Um verdadeiro desastre, porque o Brasil teve um papel significativo na edição do Estatuto de Roma, em 1998, o ratificou assim que ele entrou em vigor em 2002, e tem sido um grande apoiador do TPI desde então. A comparação de que há grandes países que não são [signatários] ignora que são países que temem a ação do tribunal pois são países invasores, agressores e nunca vão ratificá-lo. Mas todos os países europeus, sem exceção, são partes do Estatuto de Roma; o Japão faz parte; todos os países latino-americanos, à exceção de Cuba, fazem parte. Dizer que o TPI é o tribunal dos poderosos contra os pequeninos não me convence. A saída do Brasil, se fosse possível, seria um passo para trás. É a mesma coisa que dizer que não vai mais respeitar a Convenção Interamericana de Direitos Humanos, a Declaração Universal de Direitos do Homem, a Convenção contra Tortura… Seria uma vergonha. Os dois países que saíram, Burundi e Filipinas, fizeram isso porque tinham investigações abertas no tribunal. E mesmo eles se retirando, as investigações continuaram. Não há nenhuma justificativa para esse falso dilema do Brasil agora com o TPI.

Se fosse viável, a saída do Brasil poderia desencadear um movimento de esvaziamento do TPI?

Eu acho que seria um precedente muito útil para a extrema direita, porque ela sim tem dificuldade em se submeter à jurisdição de tribunais internacionais e às convenções internacionais. Geralmente é a extrema direita que comete atos que são qualificados como crimes contra a Humanidade, então seria um precedente, do ponto de vista político, muito contraditório. A gente se orgulha muito da reconquista da democracia e do Estado de direito no nosso país. Passamos por um período tão tenebroso na ditadura, de violações de direitos humanos, e na hora que saímos disso, começamos a aderir a todos os tratados de proteção de direitos fundamentais. Não tem justificativa se rebelar contra as normas do direito internacional.

Deveria haver uma pressão para grandes nações aderirem ao TPI?

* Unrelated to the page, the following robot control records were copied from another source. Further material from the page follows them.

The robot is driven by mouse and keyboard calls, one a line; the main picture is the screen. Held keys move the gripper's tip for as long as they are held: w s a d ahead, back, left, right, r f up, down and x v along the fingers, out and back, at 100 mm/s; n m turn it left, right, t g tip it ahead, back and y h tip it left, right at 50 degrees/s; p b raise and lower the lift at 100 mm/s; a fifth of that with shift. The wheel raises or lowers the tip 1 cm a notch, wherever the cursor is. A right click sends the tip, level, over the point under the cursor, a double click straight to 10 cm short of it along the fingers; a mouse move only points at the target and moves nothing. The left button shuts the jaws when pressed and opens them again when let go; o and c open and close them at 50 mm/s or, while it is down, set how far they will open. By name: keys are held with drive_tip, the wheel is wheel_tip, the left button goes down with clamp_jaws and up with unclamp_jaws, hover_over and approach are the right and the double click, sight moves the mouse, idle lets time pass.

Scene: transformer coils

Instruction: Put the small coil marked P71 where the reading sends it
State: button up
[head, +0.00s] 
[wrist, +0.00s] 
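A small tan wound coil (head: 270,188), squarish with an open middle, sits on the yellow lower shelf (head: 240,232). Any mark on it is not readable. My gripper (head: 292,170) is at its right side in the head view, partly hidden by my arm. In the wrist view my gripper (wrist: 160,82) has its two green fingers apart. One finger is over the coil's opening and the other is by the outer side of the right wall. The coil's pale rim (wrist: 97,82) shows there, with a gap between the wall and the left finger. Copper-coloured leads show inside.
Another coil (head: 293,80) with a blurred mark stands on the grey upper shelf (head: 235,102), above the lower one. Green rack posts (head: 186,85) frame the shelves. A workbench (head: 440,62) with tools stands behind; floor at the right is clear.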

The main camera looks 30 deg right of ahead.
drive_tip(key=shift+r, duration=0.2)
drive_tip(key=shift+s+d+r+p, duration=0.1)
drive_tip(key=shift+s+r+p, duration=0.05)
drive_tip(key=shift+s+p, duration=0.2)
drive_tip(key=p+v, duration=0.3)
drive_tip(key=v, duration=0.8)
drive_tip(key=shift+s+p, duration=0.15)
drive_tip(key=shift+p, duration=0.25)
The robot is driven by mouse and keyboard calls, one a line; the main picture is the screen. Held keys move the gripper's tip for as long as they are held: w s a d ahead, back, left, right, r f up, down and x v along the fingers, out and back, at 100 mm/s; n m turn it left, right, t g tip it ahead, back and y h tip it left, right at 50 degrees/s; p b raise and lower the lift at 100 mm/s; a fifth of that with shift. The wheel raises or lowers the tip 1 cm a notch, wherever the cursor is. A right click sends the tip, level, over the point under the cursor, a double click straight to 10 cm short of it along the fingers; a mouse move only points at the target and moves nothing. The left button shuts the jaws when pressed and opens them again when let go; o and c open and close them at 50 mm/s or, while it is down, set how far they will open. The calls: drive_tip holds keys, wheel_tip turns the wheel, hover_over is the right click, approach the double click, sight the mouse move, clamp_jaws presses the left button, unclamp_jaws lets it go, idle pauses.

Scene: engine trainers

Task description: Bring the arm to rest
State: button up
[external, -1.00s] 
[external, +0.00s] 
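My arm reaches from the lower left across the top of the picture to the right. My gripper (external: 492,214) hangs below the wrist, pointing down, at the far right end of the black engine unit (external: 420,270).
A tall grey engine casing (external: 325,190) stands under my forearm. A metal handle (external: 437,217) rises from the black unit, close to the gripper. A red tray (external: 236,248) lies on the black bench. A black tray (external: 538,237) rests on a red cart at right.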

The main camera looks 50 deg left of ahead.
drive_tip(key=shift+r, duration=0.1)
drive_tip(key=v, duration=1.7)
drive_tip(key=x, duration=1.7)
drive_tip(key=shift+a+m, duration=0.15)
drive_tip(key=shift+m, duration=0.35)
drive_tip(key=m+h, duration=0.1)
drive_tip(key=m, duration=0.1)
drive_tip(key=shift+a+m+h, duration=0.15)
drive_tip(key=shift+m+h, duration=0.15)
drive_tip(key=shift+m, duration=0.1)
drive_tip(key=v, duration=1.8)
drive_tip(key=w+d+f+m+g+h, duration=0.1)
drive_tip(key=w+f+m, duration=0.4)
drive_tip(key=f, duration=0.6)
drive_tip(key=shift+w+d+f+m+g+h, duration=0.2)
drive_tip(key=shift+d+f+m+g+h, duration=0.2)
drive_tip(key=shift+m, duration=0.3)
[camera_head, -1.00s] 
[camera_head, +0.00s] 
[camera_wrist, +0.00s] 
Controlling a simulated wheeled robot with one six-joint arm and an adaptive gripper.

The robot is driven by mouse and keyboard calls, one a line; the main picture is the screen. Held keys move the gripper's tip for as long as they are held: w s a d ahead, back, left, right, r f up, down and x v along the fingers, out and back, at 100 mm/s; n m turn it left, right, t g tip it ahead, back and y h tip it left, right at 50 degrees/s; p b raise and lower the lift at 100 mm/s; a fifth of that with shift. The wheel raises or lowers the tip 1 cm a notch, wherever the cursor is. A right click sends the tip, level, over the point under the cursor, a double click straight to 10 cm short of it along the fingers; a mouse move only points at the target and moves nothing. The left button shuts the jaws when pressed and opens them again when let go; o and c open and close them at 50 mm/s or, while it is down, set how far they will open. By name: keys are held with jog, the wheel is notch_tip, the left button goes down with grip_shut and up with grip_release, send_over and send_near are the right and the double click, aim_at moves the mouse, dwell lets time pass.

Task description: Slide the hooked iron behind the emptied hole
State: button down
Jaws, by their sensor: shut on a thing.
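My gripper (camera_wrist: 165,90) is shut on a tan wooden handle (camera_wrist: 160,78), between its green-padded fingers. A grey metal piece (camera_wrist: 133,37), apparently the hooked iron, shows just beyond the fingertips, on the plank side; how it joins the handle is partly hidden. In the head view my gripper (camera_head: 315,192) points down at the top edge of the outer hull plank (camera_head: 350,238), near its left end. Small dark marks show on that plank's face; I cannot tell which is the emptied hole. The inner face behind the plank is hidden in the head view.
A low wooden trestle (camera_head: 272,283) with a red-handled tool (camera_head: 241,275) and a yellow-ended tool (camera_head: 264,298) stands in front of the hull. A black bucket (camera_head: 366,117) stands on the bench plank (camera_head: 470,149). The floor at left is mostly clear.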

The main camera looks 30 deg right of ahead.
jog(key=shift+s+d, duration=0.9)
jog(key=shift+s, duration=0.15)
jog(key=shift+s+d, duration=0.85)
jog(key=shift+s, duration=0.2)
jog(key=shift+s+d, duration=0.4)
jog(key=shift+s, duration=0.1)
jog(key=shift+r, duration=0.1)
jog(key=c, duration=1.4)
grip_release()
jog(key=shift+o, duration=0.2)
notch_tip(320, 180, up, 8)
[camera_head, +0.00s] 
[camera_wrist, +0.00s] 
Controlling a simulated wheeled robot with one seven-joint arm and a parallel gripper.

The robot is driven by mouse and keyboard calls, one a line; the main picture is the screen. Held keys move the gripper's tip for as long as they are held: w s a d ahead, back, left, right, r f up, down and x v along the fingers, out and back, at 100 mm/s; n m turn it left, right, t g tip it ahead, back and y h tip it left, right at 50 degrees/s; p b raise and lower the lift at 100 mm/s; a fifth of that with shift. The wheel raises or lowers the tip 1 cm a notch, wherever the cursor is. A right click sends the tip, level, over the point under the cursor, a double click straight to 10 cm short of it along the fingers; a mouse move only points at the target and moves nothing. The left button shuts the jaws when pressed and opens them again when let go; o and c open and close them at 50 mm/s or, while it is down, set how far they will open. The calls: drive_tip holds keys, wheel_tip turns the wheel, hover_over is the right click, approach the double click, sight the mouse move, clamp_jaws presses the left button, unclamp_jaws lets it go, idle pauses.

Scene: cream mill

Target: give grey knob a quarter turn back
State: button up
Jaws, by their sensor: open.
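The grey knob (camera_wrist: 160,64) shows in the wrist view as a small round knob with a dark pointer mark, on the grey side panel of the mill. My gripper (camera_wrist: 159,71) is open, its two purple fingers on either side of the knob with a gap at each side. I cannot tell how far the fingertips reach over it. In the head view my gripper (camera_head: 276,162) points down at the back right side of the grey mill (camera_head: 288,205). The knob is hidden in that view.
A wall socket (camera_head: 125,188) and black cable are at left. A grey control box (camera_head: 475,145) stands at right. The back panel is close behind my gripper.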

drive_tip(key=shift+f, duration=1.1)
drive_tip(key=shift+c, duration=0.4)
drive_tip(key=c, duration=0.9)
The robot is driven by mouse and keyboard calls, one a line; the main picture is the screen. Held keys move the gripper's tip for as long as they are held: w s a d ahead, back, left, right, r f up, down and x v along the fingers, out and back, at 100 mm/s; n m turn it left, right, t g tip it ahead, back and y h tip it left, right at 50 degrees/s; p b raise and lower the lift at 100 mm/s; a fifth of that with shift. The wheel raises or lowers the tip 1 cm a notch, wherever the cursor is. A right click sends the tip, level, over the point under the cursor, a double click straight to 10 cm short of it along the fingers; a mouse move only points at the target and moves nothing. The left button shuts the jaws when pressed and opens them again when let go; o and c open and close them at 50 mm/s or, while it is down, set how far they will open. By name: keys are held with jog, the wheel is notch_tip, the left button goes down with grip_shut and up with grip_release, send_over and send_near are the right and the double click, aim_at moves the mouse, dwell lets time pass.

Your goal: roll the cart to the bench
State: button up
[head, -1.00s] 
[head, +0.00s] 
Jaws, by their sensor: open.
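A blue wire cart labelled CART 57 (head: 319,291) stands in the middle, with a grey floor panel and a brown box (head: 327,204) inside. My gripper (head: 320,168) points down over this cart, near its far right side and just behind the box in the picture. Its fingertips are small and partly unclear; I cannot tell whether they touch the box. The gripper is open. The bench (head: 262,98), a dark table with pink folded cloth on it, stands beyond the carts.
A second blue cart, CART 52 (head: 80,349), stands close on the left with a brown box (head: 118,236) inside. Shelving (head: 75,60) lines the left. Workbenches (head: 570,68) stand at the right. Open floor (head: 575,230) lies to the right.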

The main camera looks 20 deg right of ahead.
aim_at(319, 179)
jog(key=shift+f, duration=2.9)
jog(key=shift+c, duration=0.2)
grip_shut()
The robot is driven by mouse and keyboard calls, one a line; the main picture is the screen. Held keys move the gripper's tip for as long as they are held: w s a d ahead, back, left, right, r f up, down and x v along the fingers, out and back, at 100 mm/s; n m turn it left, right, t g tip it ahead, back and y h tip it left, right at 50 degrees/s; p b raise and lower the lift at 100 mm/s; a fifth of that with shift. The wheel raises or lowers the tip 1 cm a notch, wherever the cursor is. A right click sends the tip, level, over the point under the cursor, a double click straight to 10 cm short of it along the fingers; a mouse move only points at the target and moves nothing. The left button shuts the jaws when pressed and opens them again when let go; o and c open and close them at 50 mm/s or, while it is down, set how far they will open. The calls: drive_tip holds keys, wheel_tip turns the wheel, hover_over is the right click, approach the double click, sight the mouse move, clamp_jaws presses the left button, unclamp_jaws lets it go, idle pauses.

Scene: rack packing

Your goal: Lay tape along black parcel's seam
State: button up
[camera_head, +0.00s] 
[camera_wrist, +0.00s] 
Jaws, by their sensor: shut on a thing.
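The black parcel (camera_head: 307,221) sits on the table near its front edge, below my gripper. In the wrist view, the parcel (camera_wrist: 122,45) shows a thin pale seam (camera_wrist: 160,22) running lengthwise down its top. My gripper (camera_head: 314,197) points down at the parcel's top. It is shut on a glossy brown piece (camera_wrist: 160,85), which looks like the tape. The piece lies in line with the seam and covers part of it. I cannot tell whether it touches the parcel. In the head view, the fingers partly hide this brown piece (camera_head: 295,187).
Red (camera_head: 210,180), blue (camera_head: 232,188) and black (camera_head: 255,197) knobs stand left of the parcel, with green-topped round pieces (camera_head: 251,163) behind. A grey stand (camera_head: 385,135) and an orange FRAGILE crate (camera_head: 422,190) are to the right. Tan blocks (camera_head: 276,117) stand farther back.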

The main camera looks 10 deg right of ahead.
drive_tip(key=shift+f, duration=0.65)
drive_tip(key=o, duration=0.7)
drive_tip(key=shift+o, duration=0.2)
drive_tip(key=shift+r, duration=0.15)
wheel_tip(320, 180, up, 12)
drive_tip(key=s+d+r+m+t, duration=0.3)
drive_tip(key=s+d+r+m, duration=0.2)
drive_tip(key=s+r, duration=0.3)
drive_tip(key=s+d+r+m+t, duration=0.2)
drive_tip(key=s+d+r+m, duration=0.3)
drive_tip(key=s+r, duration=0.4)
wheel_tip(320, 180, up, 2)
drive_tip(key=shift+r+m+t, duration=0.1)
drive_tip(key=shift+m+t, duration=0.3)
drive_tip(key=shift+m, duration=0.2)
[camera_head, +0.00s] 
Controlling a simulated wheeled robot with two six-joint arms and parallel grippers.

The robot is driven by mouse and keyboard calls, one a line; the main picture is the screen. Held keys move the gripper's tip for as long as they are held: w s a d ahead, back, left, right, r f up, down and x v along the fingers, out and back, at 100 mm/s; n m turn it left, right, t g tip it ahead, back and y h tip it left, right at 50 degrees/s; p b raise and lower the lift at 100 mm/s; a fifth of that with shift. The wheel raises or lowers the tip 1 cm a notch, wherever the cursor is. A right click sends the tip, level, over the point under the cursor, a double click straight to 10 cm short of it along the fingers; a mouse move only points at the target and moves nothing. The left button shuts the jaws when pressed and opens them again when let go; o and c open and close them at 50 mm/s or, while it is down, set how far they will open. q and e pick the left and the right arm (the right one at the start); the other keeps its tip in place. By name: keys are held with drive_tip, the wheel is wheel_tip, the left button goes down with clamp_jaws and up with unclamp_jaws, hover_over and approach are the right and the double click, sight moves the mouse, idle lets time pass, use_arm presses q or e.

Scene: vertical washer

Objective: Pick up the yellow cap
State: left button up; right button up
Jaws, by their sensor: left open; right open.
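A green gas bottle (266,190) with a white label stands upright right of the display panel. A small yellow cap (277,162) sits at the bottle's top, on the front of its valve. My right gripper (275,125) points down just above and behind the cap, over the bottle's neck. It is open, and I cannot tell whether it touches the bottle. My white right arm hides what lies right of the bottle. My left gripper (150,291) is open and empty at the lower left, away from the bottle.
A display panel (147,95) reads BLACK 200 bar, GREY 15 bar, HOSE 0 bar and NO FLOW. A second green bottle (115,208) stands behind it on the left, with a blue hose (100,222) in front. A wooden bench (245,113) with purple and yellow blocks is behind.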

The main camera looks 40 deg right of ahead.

Os Estados Unidos não ratificam nenhum tratado de direitos humanos — nem a Convenção sobre os Direitos da Criança (da Unicef, assinada por 196 países), os Estados Unidos não ratificaram. Na China, existe todo o processo em discussão de reformas institucionais para que se possa ratificar o Estatuto de Roma. Agora, Israel nunca vai ratificar o Estatuto de Roma, porque está sendo investigado pelos crimes praticados na Palestina. Os EUA já foram alvo de uma investigação, que depois foi encerrada, pelos crimes cometidos no Afeganistão. A Rússia agora está sendo investigada pelos crimes cometidos na Ucrânia. Esses países, que têm tendência a desprezar os direitos humanos, não vão ingressar no TPI, mas isso não tira a legitimidade do tribunal. Nós temos atualmente 123 Estados-membros, é mais de dois terços da humanidade. [O Lula] está certo em dizer que há países pequenos, mas a comunidade internacional tem que proteger os países pequenos também. O TPI é um instrumento de respeito aos direitos fundamentais tanto para países grandes como pequenos.